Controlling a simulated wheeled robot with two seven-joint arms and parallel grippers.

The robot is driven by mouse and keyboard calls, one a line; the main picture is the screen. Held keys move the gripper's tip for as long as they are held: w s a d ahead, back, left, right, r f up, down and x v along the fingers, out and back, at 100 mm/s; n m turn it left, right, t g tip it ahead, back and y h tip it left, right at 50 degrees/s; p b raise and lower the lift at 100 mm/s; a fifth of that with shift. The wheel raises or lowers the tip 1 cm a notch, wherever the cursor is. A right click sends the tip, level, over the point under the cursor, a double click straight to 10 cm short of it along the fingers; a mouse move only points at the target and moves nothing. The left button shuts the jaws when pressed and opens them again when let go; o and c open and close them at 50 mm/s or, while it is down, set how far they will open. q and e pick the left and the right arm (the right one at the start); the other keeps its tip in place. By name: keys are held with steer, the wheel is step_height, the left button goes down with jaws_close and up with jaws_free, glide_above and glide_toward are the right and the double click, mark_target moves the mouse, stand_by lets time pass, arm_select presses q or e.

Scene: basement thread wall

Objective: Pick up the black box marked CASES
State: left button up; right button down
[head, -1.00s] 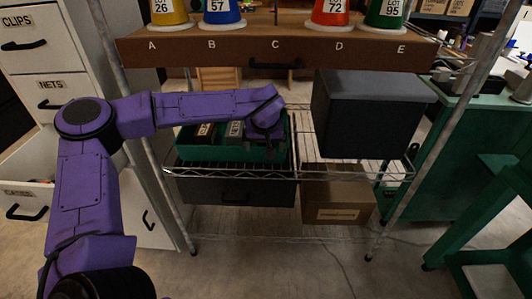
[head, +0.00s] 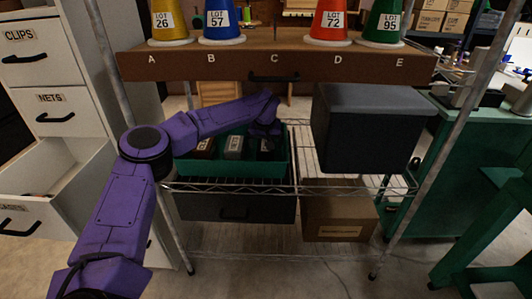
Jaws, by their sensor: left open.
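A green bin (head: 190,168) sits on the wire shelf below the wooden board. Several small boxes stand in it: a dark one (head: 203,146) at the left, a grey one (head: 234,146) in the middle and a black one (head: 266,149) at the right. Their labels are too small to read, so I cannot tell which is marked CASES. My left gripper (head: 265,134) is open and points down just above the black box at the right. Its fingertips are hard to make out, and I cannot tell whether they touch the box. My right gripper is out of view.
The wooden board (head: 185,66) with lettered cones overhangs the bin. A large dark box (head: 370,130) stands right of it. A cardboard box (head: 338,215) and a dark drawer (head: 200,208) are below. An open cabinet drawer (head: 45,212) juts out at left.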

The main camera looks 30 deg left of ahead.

= = = = =

=== What to work on ===
Return nothing but the lines running from the start of the data to the line with "[head, +0.00s]", please, both ends included and no pictures.

=== Worked solution ===
Controlling a simulated wheeled robot with two seven-joint arms and parallel grippers.

The robot is driven by mouse and keyboard calls, one a line; the main picture is the screen. Held keys move the gripper's tip for as long as they are held: w s a d ahead, back, left, right, r f up, down and x v along the fingers, out and back, at 100 mm/s; n m turn it left, right, t g tip it ahead, back and y h tip it left, right at 50 degrees/s; p b raise and lower the lift at 100 mm/s; a fifth of that with shift. The wheel raises or lowers the tip 1 cm a notch, wherever the cursor is. A right click sends the tip, level, over the point under the cursor, a double click straight to 10 cm short of it along the fingers; a mouse move only points at the target and moves nothing. The left button shuts the jaws when pressed and opens them again when let go; o and c open and close them at 50 mm/s or, while it is down, set how far they will open. q and e pick the left and the right arm (the right one at the start); the other keeps its tip in place. By name: keys are held with steer, the wheel is step_height, the left button goes down with jaws_close and up with jaws_free, glide_above and glide_toward are the right and the double click, mark_target moves the mouse, stand_by lets time pass, arm_select presses q or e.

Scene: basement thread wall

Objective: Pick up the black box marked CASES
State: left button up; right button down
[head, -1.00s] 
[head, +0.00s] 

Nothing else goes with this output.